ALFIE
Charles Shyer, Alfie, Reino Unido/EUA, 2004

Alfie, datado? A história de um rapaz de classe baixa disfarçado de rico, motorista de madame, que tem como único objetivo de vida seduzir toda a sorte de mulheres bonitas e não se afeiçoar particularmente a nenhuma é um registro de comportamento que pertence tanto a 1966 quanto a 2004. E a idéia de um super-hiper conquistador, do homem que sabe trabalhar o universo dos afetos femininos com uma maquinação impecável e sem sentimentos tem ressonância até com argumentos originais de recentes sucessos hollywoodianos, como o belo (até certo ponto) Hitch pode nos demonstrar. Atualidade do tema registrada, vamos às equivalências:
a) naturalmente nada
consegue superar a trilha de Sonny Rollins para o filme, de longe a melhor coisa do Alfie original, mas Mick Jagger e Dave Stewart se esmeram profundamente, e o filme acaba se impregnando do clima bluesy rasgado da interpretação primorosa de Jaggers retornado às raízes; b) não se pode dizer que na passagem de Michael Caine para Jude Law se perca alguma coisa: todo o respeito ao Alfie original, mas poucas escolhas seriam mais acertadas do que essa figura ambígua, metrossexual à beira da androginia que é Jude Law; c) Lewis Gilbert é intercambiável com Charles Shyer em elegância e afetação sem assinatura; d) o roteiro adapta as mudanças de comportamento masculino com devida perspicácia para que todas as peripécias pelas quais passa Alfie tenham a mesma força do que no original (e, em alguns momentos, consegue criar momentos de ainda mais força).

Alfie é uma espécie de Raskolnikov que, ao invés de matar uma avarenta e velha agiota, seduz todas as mulheres do mundo como forma de desagravo à ausência de deus. Parece exagero, mas é uma espécie de patologia semelhante, essa que não reconhece nenhuma lei senão a sua própria autonomia, e passa a considerar todas as outras pessoas do mundo como simples objetos. Estamos aqui diante de um niilismo profundo, reflexo de narciso como ao mesmo tempo deus e prova absoluta da inexistência divina. Substância viciosa que Jude Law encarna com precisão: olhar, porte, figura, todos atentam para uma economia de gestos muito bem pensada, muito bem escolhida, calculada e fria, um jogo quase psicótico feito consigo mesmo. Os realizadores de Alfie fizeram muito bem em não nos mergulhar num "maravilhoso mundo do garanhão charmoso" mas desde cedo perspectivá-lo. Nenhum trauma originário ou correção edificante de caráter na construção da narrativa – não estamos diante de Spielberg –, mas uma dedicada entrega ao estudo de um personagem que só tem prazer na confirmação periódica de seu irresistível poder de sedução. O outro, as lindas mulheres que são suas presas, só entram no processo como elemento processual de ratificação – o jogo é de Alfie consigo mesmo, é dele mesmo que ele ama e a relação com as outras pessoas só funciona porque é através delas que ele concretiza seu auto-desejo. Ao filme, cabe registrar esse processo de definhamento do projeto: não é todo mundo que é Dorian Gray, num momento vão começar a aparecer garotões mais novos que ele, em outro a paternidade e a vontade de estabilizar-se vão bater forte, e as pessoas escolhidas não estarão mais à disposição. E esse registro é bem digno, sem remissão moral à normalidade dos costumes. Apenas um retrato.

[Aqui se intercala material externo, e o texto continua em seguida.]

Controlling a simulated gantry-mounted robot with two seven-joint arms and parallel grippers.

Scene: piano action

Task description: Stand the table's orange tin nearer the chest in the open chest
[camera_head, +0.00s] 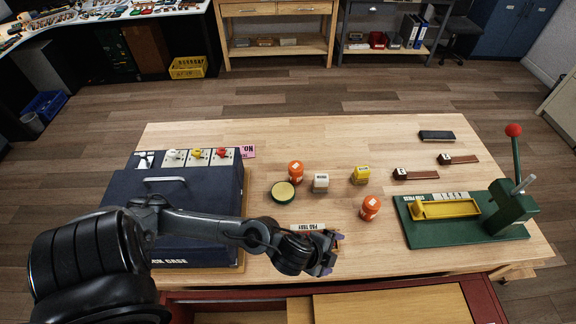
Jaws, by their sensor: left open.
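Two orange tins with white lids or labels stand upright on the wooden table (325,134). One orange tin (295,173) stands farther back, beside a round green-rimmed pad (283,192). The other orange tin (370,209) stands nearer the front edge. The open chest (482,296) is at the bottom of the view, with red walls and pale wood inside, partly cut off. My left gripper (332,253) is open over the front edge of the table, left of and in front of the nearer tin. A small orange patch shows beside its fingers; I cannot tell what it is. My right gripper is not in view.
A dark blue case (145,192) with a handle stands at the left. A white block (320,183) and a yellow block (360,175) stand mid-table. A green press (470,232) with a red-knobbed lever and yellow tray (445,209) is at the right. Stamps and a dark box lie behind it.

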Não à toa, tudo que diz respeito a descendência no filme é muito importante, e curioso. O mais próximo de namorada que Alfie pode ter é Julie, que mora sozinha com um filho pequeno – a quem nosso herói, em seus próprios dizeres, está se afeiçoando demais. Em outro momento, uma criança nasce da tórrida noite de amor que Alfie teve com Lonette, mulher de seu melhor amigo, logo depois de uma separação eventual. São as cenas mais pungentes do filme as que circulam em torno do filho que se quer e do filho que não deveria ser: Alfie vendo Julie (e seu filho) com um outro, Alfie visitando a casa de Lonette e Marlon para saber que a criança é dele. Charles Shyer sai-se surpreendentemente bem não fazendo o filme pesar nem no ritmo nem no drama. Seria fatal para a frivolidade de Alfie, o personagem, se Alfie, o filme tendesse para o dramalhão moralista. Ao contrário: a radiografia de um tipo de caráter masculino é tão mais precisa quanto a forma do filme parece encampar suas características, como o filme passa a se moldar ao perfil de seu personagem. Entre o charmoso e o estiloso, Alfie se constrói de forma precisa, graciosa e simpática, com um trunfo adicional: um primoroso trabalho de atores, que revela Jude Law no topo da forma e revela a beldade Sienna Miller, extraordinária presença na tela e, se a justiça for feita, futura estrela.